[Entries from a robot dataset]
-- begin --
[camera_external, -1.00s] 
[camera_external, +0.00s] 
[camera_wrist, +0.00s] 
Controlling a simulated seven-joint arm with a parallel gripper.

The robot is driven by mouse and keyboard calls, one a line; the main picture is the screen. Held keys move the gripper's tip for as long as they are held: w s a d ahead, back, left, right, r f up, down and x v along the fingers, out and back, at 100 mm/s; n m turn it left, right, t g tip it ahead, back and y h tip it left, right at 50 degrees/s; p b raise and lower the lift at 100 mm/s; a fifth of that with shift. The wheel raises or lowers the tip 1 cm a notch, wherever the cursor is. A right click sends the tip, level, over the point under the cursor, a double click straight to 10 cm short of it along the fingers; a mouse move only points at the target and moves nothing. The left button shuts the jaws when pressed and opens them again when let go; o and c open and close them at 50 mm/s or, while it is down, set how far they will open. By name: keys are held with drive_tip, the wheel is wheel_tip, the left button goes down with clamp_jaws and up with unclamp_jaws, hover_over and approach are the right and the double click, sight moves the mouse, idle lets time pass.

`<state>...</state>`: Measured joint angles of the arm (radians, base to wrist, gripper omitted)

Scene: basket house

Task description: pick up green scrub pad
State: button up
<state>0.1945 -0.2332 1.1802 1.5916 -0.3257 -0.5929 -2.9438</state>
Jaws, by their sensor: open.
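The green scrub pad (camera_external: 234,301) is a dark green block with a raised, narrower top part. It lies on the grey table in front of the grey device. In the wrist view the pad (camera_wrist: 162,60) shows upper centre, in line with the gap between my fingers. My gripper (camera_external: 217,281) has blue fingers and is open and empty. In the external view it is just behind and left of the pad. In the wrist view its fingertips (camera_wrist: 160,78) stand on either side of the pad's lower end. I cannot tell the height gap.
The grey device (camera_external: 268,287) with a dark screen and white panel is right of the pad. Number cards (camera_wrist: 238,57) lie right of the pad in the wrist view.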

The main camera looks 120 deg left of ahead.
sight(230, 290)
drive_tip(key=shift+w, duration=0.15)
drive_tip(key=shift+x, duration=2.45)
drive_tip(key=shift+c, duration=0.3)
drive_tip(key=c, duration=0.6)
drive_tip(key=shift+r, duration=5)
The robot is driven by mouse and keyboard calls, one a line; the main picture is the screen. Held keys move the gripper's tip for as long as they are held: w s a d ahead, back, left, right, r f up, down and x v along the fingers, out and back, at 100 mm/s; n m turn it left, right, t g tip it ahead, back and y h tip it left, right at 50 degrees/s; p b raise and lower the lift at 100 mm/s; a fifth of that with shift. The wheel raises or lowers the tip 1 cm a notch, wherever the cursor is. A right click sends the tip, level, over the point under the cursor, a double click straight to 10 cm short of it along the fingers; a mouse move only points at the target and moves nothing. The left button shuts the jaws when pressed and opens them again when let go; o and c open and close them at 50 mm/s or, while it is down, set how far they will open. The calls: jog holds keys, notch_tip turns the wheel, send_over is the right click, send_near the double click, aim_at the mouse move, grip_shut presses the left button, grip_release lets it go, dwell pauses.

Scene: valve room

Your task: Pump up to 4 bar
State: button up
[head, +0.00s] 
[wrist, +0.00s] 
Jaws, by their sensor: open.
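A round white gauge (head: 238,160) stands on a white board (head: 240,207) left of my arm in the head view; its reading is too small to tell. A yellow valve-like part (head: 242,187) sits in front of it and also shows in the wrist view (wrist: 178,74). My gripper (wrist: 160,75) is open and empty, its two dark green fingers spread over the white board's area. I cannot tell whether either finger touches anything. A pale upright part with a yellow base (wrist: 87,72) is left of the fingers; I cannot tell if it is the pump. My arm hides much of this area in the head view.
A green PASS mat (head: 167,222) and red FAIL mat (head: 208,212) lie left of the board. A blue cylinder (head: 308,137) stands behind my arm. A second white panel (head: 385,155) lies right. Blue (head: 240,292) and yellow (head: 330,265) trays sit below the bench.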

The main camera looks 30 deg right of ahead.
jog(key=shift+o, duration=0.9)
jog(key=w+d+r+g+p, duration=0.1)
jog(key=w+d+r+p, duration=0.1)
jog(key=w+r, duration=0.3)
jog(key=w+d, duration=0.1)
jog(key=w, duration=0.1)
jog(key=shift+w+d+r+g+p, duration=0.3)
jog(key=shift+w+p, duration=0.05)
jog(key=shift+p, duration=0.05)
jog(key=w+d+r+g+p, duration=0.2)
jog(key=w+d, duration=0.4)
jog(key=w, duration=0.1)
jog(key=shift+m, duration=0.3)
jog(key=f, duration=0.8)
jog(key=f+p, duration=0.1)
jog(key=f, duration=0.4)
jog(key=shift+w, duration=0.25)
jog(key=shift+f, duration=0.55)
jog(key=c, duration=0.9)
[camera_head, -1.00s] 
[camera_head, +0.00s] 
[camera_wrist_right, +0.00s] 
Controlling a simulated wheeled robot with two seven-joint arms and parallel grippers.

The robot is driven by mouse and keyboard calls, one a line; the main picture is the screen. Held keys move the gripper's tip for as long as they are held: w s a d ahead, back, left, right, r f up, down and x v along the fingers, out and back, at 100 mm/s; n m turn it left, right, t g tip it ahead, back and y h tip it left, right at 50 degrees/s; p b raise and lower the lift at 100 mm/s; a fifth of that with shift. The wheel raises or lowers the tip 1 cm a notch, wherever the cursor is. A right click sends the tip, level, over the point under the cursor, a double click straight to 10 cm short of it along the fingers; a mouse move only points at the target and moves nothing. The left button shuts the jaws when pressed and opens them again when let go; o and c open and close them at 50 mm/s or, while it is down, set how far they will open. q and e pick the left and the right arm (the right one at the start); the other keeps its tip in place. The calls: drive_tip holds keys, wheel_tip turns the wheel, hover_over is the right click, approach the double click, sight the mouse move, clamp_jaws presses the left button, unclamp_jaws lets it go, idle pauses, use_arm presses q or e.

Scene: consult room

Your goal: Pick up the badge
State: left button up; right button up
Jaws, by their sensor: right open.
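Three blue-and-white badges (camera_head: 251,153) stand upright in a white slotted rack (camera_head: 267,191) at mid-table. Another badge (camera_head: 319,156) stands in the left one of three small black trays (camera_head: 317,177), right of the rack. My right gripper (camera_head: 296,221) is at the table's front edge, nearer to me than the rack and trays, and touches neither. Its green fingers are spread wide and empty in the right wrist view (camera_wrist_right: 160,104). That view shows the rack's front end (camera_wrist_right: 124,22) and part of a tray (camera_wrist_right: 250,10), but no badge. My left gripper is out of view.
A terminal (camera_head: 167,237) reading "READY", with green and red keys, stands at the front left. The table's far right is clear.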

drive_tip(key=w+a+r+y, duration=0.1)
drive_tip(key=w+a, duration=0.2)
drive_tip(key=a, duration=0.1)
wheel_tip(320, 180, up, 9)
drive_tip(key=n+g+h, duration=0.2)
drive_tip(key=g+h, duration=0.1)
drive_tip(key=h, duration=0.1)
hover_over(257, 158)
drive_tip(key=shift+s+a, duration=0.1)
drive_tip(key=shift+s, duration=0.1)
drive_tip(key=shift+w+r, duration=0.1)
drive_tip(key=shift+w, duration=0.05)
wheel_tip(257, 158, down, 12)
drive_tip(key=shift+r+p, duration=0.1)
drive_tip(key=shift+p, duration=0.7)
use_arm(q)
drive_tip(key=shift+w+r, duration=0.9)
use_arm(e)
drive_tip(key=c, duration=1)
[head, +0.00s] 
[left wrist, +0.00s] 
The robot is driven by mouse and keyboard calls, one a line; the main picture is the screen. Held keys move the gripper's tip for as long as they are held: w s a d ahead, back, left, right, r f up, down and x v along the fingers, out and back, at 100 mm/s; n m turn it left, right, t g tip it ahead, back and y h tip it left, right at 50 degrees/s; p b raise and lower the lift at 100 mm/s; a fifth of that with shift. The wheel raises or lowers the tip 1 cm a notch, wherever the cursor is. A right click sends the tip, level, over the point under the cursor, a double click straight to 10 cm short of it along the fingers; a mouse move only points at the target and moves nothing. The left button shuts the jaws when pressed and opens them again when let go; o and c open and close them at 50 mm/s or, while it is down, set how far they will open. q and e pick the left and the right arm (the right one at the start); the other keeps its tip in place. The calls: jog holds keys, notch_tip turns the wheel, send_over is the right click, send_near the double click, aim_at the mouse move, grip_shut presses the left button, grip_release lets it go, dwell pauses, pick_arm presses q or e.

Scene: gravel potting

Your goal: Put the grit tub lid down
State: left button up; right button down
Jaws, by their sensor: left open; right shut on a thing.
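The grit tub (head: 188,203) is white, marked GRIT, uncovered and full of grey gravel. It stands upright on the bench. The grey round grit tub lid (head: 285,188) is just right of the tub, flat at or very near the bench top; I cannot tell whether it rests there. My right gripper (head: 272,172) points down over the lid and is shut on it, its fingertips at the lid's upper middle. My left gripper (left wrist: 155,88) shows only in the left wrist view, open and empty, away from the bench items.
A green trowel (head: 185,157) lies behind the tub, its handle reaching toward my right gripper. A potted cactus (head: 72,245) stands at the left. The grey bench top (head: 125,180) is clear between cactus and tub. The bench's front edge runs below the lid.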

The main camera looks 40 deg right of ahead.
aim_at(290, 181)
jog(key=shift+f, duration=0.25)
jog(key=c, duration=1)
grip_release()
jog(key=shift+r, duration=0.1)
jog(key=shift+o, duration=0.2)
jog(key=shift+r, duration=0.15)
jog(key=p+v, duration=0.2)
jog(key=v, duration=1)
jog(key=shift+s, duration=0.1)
-- end --
### What the exercise asks
Reproduce the lines exactly, from the line that contains "pick_arm presses q or e." through the line that contains "State: left button up; right button down", and nothing more.

### The answer
The robot is driven by mouse and keyboard calls, one a line; the main picture is the screen. Held keys move the gripper's tip for as long as they are held: w s a d ahead, back, left, right, r f up, down and x v along the fingers, out and back, at 100 mm/s; n m turn it left, right, t g tip it ahead, back and y h tip it left, right at 50 degrees/s; p b raise and lower the lift at 100 mm/s; a fifth of that with shift. The wheel raises or lowers the tip 1 cm a notch, wherever the cursor is. A right click sends the tip, level, over the point under the cursor, a double click straight to 10 cm short of it along the fingers; a mouse move only points at the target and moves nothing. The left button shuts the jaws when pressed and opens them again when let go; o and c open and close them at 50 mm/s or, while it is down, set how far they will open. q and e pick the left and the right arm (the right one at the start); the other keeps its tip in place. The calls: jog holds keys, notch_tip turns the wheel, send_over is the right click, send_near the double click, aim_at the mouse move, grip_shut presses the left button, grip_release lets it go, dwell pauses, pick_arm presses q or e.

Scene: gravel potting

Your goal: Put the grit tub lid down
State: left button up; right button down

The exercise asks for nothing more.